EXTRACTED RECORDS -
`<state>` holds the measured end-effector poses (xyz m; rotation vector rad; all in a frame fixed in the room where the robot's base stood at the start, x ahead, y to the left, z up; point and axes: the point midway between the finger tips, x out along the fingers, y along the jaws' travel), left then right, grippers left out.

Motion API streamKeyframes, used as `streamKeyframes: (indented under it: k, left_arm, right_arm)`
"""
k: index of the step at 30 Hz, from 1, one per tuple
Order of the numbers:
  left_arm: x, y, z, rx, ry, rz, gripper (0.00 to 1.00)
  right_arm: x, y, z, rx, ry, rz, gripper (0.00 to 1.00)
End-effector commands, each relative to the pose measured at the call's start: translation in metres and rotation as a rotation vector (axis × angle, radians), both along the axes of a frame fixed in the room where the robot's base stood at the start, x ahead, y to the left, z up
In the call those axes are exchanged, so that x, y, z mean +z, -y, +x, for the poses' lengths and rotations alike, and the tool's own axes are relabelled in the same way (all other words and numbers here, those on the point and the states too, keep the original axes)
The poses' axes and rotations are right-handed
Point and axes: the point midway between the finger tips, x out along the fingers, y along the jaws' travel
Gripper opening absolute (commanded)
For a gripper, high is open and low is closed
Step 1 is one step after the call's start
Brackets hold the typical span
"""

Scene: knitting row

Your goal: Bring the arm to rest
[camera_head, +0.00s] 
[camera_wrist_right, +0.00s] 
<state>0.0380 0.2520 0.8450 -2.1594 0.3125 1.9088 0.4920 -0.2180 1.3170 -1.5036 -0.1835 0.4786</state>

--

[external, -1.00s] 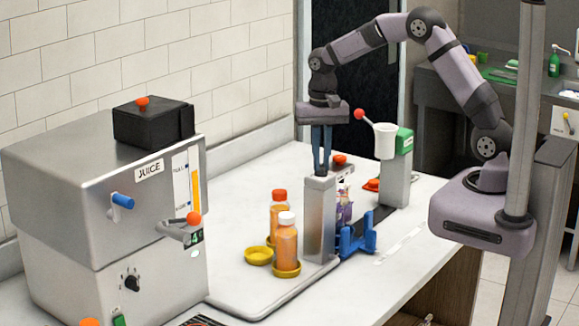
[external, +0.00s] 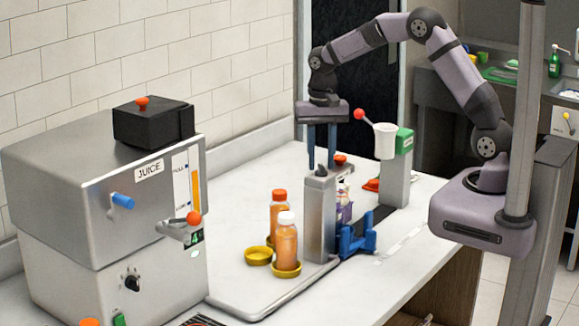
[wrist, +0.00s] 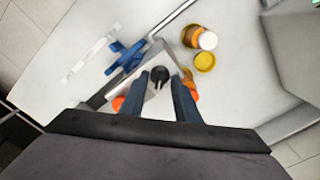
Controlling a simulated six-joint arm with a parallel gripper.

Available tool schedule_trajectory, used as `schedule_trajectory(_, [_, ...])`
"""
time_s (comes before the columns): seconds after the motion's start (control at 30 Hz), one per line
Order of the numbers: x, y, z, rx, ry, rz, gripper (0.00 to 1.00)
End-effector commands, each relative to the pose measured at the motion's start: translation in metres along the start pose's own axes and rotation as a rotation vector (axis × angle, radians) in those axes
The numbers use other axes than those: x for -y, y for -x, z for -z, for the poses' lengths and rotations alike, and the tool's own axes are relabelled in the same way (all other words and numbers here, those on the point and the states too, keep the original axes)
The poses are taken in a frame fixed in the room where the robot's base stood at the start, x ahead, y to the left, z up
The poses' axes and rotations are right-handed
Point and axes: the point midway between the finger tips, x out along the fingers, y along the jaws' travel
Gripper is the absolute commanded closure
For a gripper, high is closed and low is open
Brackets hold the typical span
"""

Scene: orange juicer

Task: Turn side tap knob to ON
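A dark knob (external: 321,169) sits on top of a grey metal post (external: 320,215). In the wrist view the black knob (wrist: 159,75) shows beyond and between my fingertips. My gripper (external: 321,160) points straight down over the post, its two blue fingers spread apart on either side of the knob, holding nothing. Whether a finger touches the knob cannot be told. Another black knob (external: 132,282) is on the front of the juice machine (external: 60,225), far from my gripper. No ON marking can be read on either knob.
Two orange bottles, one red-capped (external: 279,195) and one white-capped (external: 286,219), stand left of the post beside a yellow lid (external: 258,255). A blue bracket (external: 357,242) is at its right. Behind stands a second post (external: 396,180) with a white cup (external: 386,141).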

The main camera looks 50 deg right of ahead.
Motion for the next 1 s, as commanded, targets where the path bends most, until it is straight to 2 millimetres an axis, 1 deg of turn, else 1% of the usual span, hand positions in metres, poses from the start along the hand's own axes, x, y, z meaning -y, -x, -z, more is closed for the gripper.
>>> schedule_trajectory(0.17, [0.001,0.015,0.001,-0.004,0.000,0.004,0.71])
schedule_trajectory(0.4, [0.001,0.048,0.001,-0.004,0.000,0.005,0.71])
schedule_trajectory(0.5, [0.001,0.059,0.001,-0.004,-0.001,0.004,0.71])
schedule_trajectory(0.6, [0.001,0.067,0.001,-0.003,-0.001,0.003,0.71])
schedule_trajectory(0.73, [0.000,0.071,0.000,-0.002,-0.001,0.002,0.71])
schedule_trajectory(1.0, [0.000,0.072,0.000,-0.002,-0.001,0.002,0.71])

DIRECTIVE - Out of the data above, set down the lines from the one with "grippers left out." to the one with "right_arm: x, y, z, rx, ry, rz, gripper", both included, exactly as written and with no additions.

SOLVED EXERCISE -
`<state>` holds the measured end-effector poses (xyz m; rotation vector rad; all in a frame fixed in the room where the robot's base stood at the start, x ahead, y to the left, z up; point and axes: the point midway between the finger tips, x out along the fingers, y along the jaws' travel), left then right, grippers left out.

Motion API streamKeyframes, used as `streamKeyframes: (indented under it: k, left_arm, right_arm)`
"""
k: index of the step at 30 Hz, from 1, one per tuple
Order of the numbers:
  left_arm: x, y, z, rx, ry, rz, gripper (0.00 to 1.00)
  right_arm: x, y, z, rx, ry, rz, gripper (0.00 to 1.00)

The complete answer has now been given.